What you will do: From the first line of the data below, repeat each line exactly until you reach the line with "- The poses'"; include that line too.

Recorded information:
+ + +
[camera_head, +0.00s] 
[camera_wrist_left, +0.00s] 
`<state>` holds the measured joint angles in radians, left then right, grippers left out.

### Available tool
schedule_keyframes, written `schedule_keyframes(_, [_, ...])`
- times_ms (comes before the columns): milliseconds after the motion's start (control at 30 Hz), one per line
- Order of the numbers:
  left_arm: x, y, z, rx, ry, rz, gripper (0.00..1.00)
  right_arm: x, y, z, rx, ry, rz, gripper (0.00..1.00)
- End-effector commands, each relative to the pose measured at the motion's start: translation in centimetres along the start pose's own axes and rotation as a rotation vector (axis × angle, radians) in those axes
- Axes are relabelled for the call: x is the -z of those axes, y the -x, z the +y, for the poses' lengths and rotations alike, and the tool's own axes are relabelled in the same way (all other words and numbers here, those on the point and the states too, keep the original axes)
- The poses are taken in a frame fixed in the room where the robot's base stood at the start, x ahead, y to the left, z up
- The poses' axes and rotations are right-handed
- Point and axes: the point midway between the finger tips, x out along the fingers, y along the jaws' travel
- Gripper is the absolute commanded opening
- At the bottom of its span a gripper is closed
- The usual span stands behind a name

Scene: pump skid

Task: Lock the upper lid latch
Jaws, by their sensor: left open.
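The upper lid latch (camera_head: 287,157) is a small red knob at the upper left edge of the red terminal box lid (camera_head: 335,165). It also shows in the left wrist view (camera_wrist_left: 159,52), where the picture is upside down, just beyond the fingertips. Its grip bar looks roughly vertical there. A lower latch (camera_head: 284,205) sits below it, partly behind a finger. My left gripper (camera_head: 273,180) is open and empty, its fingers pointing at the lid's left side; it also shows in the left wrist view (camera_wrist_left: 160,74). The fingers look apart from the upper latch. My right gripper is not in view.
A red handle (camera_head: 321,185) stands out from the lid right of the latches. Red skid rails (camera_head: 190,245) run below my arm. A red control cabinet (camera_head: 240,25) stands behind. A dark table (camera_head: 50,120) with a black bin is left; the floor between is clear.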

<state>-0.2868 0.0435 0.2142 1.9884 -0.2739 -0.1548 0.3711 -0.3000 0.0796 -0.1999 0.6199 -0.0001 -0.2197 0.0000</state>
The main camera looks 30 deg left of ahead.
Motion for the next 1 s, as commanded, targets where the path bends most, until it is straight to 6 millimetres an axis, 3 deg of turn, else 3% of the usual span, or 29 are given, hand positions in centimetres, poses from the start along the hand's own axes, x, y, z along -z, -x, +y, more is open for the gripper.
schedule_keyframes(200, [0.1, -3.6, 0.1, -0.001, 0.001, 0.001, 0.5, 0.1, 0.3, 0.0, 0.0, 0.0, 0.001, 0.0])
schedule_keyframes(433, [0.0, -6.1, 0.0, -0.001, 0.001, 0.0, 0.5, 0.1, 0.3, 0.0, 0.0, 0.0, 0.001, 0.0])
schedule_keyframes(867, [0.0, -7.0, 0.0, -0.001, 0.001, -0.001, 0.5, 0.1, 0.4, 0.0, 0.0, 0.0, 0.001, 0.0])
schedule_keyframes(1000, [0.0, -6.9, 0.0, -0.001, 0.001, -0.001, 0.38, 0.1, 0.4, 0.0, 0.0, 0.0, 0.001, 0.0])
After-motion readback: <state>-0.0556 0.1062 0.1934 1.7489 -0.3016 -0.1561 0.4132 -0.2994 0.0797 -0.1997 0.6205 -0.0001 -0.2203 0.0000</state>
+ + +
Result:
[camera_head, +0.00s] 
[camera_wrist_left, +0.00s] 
`<state>` holds the measured joint angles in radians, left then right, grippers left out.

### Available tool
schedule_keyframes, written `schedule_keyframes(_, [_, ...])`
- times_ms (comes before the columns): milliseconds after the motion's start (control at 30 Hz), one per line
- Order of the numbers:
  left_arm: x, y, z, rx, ry, rz, gripper (0.00..1.00)
  right_arm: x, y, z, rx, ry, rz, gripper (0.00..1.00)
- End-effector commands, each relative to the pose measured at the motion's start: translation in centimetres along the start pose's own axes and rotation as a rotation vector (axis × angle, radians) in those axes
- Axes are relabelled for the call: x is the -z of those axes, y the -x, z the +y, for the poses' lengths and rotations alike, and the tool's own axes are relabelled in the same way (all other words and numbers here, those on the point and the states too, keep the original axes)
- The poses are taken in a frame fixed in the room where the robot's base stood at the start, x ahead, y to the left, z up
- The poses' axes and rotations are right-handed

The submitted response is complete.